A north trending, steep easterly dipping belt of metavolcanics and metasediments consisting of chlorite-sericite schist, quartz-sericite schist, mixed dacitic to rhyolitic rocks, phyllite, and meta-siltstone are bounded by altered hornblende diorite of the Coast Plutonic Complex. All rocks are cut by hornblende lamprophyre dikes.
Two massive sulphide bodies, 170 metres apart, occur within the quartz-sericite schist and are associated with a 600-metre long, 34-metre wide shear zone. The deposit averages 3.8 metres in thickness and has been traced continuously for 600 metres. The sulphide lenses are hosted in pyritic quartz-sericite schist units that are interbedded with basaltic and andesitic tuffs and massive flows. The pyritic quartz-sericite schists are interpreted and felsic ash tuffs and fragmental tuffs. The mineralization is similar to that at the Ecstall deposit (103H 011), about 13 kilometres to the north-northeast.
The southern body, up to 6 metres wide and traced for 365 metres, consists of massive pyrite with minor chalcopyrite, chalcocite and sphalerite. The mineralized body is open at depth and along strike in both directions and appears to be thickening and becoming more zinc rich (relative to copper) with depth. The northern body is up to 0.6 metre wide. Disseminated pyrite is common in the quartz-sericite schist.

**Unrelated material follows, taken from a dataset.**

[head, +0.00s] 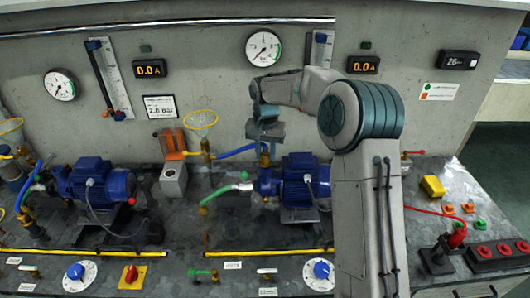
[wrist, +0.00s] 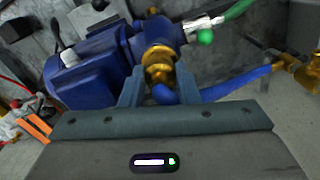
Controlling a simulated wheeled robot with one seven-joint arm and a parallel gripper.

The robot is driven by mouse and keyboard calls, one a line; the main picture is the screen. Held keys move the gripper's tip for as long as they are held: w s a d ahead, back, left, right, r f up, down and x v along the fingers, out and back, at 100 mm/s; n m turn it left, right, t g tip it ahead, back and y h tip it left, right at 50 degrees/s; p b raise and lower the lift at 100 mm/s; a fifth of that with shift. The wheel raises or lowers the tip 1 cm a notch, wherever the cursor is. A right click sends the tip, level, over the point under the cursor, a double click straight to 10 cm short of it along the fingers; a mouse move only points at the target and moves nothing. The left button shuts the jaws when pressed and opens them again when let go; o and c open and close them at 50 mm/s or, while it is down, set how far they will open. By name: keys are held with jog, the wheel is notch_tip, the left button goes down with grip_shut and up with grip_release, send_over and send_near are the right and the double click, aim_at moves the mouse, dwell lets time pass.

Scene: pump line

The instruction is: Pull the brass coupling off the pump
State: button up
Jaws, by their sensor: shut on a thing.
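The brass coupling (wrist: 158,57) sits at the port of the blue pump (wrist: 95,62) in the wrist view, with a blue hose (wrist: 235,86) running from it to the right. My gripper (wrist: 159,78) has one finger on each side of the coupling and is shut on it. In the head view my gripper (head: 265,138) reaches down over the left end of the right-hand pump (head: 300,178). The coupling (head: 265,158) shows only in part there, below the fingers. I cannot see a gap between coupling and pump.
A green hose (head: 222,193) joins the pump's left side. A second blue pump (head: 92,182) stands further left. A grey block (head: 173,178) stands between the pumps.

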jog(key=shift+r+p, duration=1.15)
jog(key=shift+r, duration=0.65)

In 1986, unclassified reserves were 2.7 million tonnes grading 0.5 per cent copper, 0.2 per cent zinc, 0.01 per cent lead, 34 grams per tonne silver and 0.3 gram per tonne gold (Assessment Report 15756).
The Packsack property has been repeatedly explored by prospecting and by geological, geochemical and geophysical programs over 40 years. The deposit was drilled in 1960 (11 holes) and again in 1990 (3 holes). Exploration trenches are conspicuous by their absence, but the sulphide deposit has been well delineated by drill intersections and by electromagnetic (EM) surveys. Thirteen of the 14 drillholes intersected massive and semi-massive pyrite, and the deposit remains open to the north, south and at depth. Drilling has outlined two adjacent massive sulphide horizons, the Main and Hangingwall zones that range in true thickness from 2 to 8 metres. Both extend along strike for at least 500 metres.

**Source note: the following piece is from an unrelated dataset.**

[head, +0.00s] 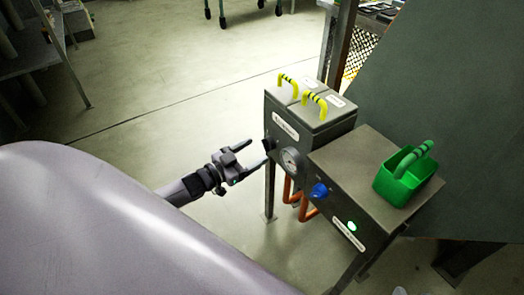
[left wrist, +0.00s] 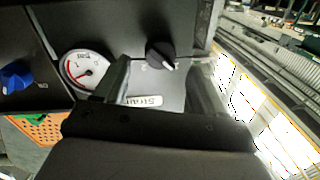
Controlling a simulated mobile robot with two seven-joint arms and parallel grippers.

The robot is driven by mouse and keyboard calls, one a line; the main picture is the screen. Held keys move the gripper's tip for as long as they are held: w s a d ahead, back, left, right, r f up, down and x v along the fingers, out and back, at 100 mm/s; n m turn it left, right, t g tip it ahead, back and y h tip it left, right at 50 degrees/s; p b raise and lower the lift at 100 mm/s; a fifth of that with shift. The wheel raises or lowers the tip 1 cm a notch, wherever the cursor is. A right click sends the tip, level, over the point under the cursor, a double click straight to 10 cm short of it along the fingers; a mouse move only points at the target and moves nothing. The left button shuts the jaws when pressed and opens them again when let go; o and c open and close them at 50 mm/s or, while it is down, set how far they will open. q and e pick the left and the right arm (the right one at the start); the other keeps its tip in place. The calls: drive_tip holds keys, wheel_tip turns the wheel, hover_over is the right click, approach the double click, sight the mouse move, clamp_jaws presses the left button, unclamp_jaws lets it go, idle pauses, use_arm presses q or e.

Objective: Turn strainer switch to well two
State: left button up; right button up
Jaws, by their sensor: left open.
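The strainer switch is a black round knob (left wrist: 160,55) with a white pointer mark, on the grey front panel in the left wrist view. The pointer is aimed toward the lower right of that view. In the head view the knob (head: 268,144) shows small and dark on the left edge of the grey strainer box (head: 286,129). My left gripper (head: 257,152) is open in front of this panel. In the left wrist view its two fingers (left wrist: 165,80) stand apart below the knob, one to each side. Contact with the knob cannot be told. My right gripper is not in view.
A round gauge (head: 291,160) and a blue knob (head: 319,190) sit to the right of the switch. Yellow handles (head: 315,104) top the strainer lids. A green bin (head: 407,176) stands on the right box. Open floor (head: 170,100) lies left of the machine.

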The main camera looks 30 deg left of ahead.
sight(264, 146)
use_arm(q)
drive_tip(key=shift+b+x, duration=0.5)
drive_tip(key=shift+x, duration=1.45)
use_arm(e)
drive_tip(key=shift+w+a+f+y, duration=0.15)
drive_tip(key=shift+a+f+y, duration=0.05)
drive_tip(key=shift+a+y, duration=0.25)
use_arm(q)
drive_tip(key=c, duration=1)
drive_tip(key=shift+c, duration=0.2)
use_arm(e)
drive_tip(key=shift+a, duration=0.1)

Ecstall Mining Company Ltd. carried out a reconnaissance geological survey in this vicinity in 1957 under the direction of W.R. Bacon. Sulphide showings were discovered at an elevation of about 244 metres in the beds of two intermittent streams on the east slope of what came to be know locally as Prospect Hill. Sixteen claims in two rows of eight (Packsack 1-8 and Gunnysack 1-8) were staked in a north-south direction. An EM survey was carried out over the showings in 1958. The assets of Ecstall were transferred to the parent company, Texas Gulf Sulphur Company, in 1960 and Ecstall was placed in voluntary liquidation in August of that year. Work during 1960 included 881 metres of diamond drilling in 11 holes. All the holes are reported to have cut pyrite mineralization, much of which is massive.
The company name (Texas Gulf) was changed in 1972 to Texas Gulf, Inc. and in 1973 to Texasgulf Inc. During 1973, geological mapping, and a geochemical soil survey (119 samples) over 3.2 line kilometres were carried out over Packsack 1-4 and Gunnysack 1-8. In 1975, a shootback EM survey was carried out over 9.75 line kilometres on Packsack 1 and 2 and Gunnysack 1-6. Texasgulf Inc. dropped the claims and they were restaked by Mr. C.W. Graf.
In 1981, the property was optioned by a joint venture of E & B Explorations Inc. and Welcome North Mines Ltd. who did airborne geophysics, geology and geochemistry. After the property was dropped, Noranda Exploration Company Limited optioned the property in 1985. They staked more claims and carried out airborne EM surveys, ground geophysics, geology and rock geochemistry. Noranda dropped the property in 1987 and the claims were transferred to Mr. Graf. In 1988, Ecstall Mining Corporation purchased the property consisting of 15 claims including Ecstall 8, 9, 10, 15; Tall 1, 3, 6, 13; Fall 10, 11; Fall 12-13 Fr. In 1989, Cominco Ltd. optioned the deposit. In 1990, they drilled three holes totalling 934 metres.
In 1994, Atna Resources Ltd. examined the Horsefly and Steelhead (103H 036) areas and following this entered into an option agreement with Ecstall Mining Corp. In 1995, Atna Resources commenced exploration with a program of linecutting, Max-Min EM survey, mapping and drilling (1076 metres in eight holes).
In 2012, Winrock Resources Ltd. acquired the property and in October, conducted a rock sampling program and reconnaissance sampling program on the Packsack property and targeted two main areas within the claim boundaries.